The USB 3.0 performance of the GA-Z170X-Designare and the GA-Z170X-Ultra Gaming is good when compared to any other Z170-based motherboard that we have reviewed to this date.

Also, like other Alpine Ridge motherboards, these two motherboards break our test for USB 3.1 and we were unable to get a result. Unlike our previous encounters with motherboards featuring the same IC, where our software indicated the copy being finished before it actually has finished, these two motherboards actually unmount the entire device during the time that the test takes place, never completing the file transfer at all. This may be down to our hardware, which was a beta model when USB 3.1 first came to market. More investigation is needed.

DPC Latency

Deferred Procedure Call latency is a way in which Windows handles interrupt servicing. In order to wait for a processor to acknowledge the request, the system will queue all interrupt requests by priority. Critical interrupts will be handled as soon as possible, whereas lesser priority requests such as audio will be further down the line. If the audio device requires data, it will have to wait until the request is processed before the buffer is filled.

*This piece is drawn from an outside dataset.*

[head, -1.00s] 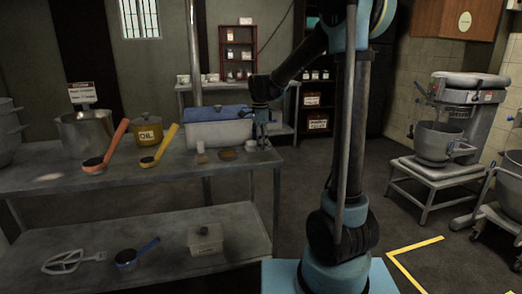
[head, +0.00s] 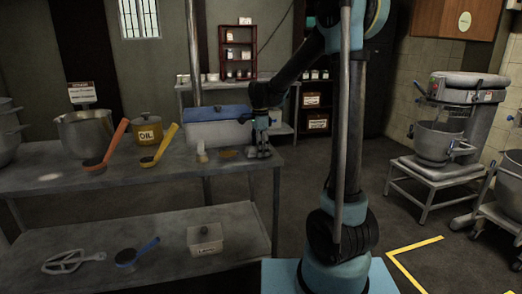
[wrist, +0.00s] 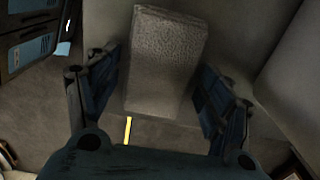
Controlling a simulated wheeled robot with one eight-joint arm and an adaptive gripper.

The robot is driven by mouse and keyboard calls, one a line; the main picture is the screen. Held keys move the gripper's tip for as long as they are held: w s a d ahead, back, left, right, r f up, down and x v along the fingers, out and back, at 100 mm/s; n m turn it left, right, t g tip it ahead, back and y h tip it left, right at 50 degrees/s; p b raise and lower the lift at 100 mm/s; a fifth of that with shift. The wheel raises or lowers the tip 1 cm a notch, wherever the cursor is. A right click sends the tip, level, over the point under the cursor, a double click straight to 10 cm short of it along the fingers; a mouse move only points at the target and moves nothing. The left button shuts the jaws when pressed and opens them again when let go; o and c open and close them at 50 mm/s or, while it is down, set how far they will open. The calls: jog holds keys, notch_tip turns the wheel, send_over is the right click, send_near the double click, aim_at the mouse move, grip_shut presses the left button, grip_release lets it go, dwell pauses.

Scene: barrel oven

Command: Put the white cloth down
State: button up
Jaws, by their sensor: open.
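The white cloth (wrist: 165,62) looks like a pale grey, textured, folded block in the wrist view. It lies between the two blue-black fingers of my gripper (wrist: 163,100), with visible gaps on both sides. My gripper is open around it and does not pinch it. In the head view my gripper (head: 263,152) points down at the right end of the steel table (head: 110,172). The cloth is too small and dark to make out clearly there.
Left of my gripper are a brown patch-like item (head: 228,154), a small brush (head: 202,153) and a blue-lidded white bin (head: 213,133). Further left are an oil pot (head: 147,130), ladles and a steel pot (head: 86,134). The table's right edge is close by.

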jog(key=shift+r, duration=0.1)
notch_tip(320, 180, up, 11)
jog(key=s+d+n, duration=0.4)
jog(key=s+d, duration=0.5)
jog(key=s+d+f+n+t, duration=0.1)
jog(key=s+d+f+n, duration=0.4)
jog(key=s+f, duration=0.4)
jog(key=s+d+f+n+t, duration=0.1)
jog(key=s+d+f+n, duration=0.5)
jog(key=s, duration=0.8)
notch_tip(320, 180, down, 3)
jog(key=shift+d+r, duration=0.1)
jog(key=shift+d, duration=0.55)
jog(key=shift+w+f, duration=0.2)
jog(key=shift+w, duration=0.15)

If the device drivers of higher priority components in a system are poorly implemented, this can cause delays in request scheduling and process time.  This can lead to an empty audio buffer and characteristic audible pauses, pops and clicks. The DPC latency checker measures how much time is taken processing DPCs from driver invocation. The lower the value will result in better audio transfer at smaller buffer sizes. Results are measured in microseconds.

Properly addressing the DPC latency of motherboards provides an interesting dynamic in the industry, with some vendors implementations frequently scoring well over 200 μs in this test. Today we see that GIGABYTE made quite an improvement with the GA-Z170X-Ultra Gaming, dropping the DPC latency to 167 μs, a figure not quite as good as some of the competition nowadays offers but a significant improvement nonetheless. The more expensive but complex GA-Z170X-Designare displays a smaller improvement, but an improvement over our past >250 μs figures, with a DPC latency of 213 μs.